◆ Stored rows:
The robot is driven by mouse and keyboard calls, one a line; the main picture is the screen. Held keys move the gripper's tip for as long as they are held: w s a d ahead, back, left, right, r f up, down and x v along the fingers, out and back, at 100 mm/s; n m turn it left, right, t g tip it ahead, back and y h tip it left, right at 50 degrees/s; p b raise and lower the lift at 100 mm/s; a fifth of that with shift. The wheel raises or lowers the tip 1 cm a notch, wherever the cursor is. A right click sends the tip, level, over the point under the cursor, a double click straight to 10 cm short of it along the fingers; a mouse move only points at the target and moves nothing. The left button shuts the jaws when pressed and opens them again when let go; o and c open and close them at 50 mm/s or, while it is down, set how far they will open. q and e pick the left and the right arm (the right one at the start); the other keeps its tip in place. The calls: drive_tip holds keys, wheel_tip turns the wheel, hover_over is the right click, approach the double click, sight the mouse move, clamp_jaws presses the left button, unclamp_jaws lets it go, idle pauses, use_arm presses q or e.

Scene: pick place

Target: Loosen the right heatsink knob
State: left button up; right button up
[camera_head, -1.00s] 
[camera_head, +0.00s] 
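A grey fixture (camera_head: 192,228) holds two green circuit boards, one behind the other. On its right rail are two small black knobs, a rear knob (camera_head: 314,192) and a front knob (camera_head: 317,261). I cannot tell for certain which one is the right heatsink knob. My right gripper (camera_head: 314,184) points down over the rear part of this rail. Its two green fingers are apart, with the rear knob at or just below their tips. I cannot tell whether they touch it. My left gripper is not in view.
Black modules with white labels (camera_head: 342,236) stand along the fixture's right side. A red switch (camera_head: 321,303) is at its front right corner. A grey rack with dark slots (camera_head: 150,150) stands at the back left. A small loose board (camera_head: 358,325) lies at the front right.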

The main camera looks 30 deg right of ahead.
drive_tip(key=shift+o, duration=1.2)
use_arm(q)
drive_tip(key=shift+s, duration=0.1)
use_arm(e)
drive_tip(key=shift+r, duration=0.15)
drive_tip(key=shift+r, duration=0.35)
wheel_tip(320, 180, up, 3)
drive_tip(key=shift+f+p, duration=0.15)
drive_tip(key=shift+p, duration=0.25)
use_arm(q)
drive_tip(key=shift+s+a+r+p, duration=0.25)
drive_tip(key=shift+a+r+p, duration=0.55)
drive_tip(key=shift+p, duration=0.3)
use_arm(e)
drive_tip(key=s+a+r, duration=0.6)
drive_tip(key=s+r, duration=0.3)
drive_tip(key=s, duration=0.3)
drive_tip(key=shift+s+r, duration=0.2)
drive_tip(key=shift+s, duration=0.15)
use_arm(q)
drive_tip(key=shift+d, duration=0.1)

---

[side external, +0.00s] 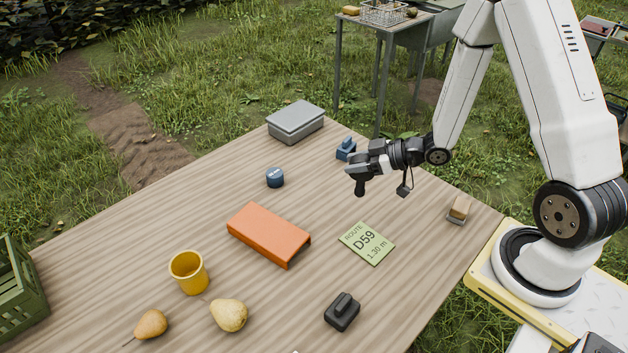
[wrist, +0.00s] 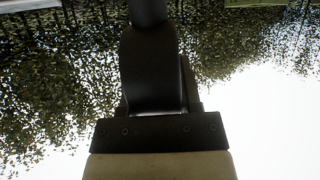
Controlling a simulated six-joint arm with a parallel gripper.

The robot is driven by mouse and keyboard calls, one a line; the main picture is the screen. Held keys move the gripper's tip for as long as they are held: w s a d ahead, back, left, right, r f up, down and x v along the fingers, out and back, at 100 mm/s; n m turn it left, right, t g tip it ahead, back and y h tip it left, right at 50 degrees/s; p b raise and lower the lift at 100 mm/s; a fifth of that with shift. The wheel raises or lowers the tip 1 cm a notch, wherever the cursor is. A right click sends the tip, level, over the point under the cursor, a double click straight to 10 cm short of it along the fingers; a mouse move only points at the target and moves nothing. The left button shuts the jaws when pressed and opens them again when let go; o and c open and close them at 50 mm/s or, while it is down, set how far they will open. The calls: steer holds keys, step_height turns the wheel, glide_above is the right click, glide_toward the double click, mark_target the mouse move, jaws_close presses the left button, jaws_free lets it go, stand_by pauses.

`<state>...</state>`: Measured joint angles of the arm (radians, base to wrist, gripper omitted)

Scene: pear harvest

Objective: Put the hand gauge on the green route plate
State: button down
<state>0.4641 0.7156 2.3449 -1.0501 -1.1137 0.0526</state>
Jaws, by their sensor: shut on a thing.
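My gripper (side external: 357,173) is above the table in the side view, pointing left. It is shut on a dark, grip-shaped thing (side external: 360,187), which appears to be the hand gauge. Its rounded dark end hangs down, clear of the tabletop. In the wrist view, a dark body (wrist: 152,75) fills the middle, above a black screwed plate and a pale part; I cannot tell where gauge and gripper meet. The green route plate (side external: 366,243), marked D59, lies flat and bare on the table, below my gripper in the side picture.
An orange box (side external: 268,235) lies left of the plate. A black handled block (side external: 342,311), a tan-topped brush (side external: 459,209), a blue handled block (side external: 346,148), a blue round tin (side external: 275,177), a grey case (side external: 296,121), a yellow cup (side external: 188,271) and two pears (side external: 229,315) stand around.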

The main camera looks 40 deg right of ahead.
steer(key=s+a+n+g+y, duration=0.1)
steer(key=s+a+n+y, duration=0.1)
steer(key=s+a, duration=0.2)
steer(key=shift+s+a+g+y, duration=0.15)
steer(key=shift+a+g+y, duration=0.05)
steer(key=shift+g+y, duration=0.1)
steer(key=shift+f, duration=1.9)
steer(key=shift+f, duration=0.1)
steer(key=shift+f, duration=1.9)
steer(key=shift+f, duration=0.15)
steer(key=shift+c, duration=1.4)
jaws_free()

---

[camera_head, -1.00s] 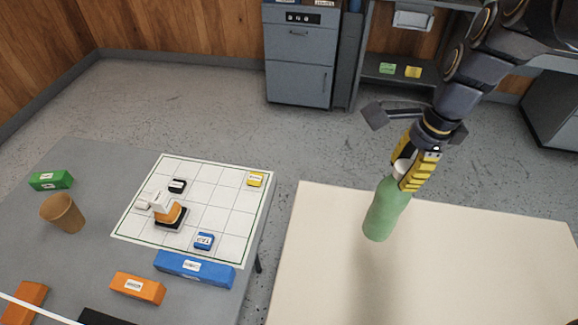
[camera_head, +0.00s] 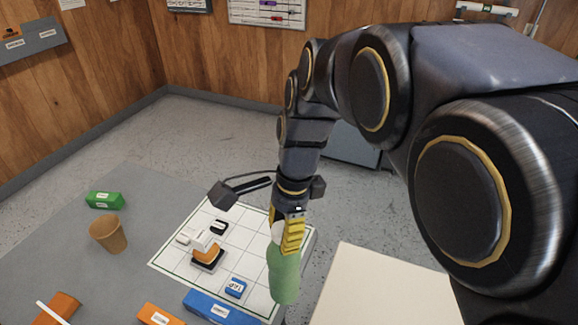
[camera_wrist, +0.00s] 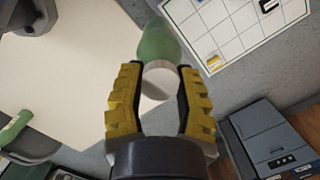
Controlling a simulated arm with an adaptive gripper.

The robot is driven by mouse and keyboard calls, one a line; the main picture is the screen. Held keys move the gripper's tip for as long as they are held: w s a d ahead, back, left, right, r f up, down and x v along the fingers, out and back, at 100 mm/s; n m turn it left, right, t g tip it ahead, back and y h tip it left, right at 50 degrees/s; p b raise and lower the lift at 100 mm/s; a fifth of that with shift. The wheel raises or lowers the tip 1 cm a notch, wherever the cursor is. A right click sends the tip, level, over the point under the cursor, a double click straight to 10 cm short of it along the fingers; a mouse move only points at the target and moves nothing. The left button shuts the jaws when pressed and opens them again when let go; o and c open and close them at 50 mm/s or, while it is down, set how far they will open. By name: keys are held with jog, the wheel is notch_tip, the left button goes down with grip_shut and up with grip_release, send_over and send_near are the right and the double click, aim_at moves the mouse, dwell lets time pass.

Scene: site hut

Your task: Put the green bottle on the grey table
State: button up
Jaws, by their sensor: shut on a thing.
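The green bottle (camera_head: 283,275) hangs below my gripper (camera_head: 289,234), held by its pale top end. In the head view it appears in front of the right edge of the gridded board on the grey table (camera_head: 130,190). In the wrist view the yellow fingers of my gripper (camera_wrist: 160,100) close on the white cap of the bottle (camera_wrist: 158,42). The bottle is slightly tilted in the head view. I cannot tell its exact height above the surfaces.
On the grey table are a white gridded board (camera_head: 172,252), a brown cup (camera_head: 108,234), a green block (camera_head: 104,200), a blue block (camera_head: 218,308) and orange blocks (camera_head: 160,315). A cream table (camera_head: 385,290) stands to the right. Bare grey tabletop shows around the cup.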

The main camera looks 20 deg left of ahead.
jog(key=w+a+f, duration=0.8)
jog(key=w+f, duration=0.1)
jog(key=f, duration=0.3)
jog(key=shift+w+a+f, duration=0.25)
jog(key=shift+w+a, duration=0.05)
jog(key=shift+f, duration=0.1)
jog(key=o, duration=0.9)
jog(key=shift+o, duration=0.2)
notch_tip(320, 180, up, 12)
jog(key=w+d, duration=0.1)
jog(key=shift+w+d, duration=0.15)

◆ Task description:
Your answer should be a single number: how many lines of the material contain the word "simulated".

◆ Result of this task:
2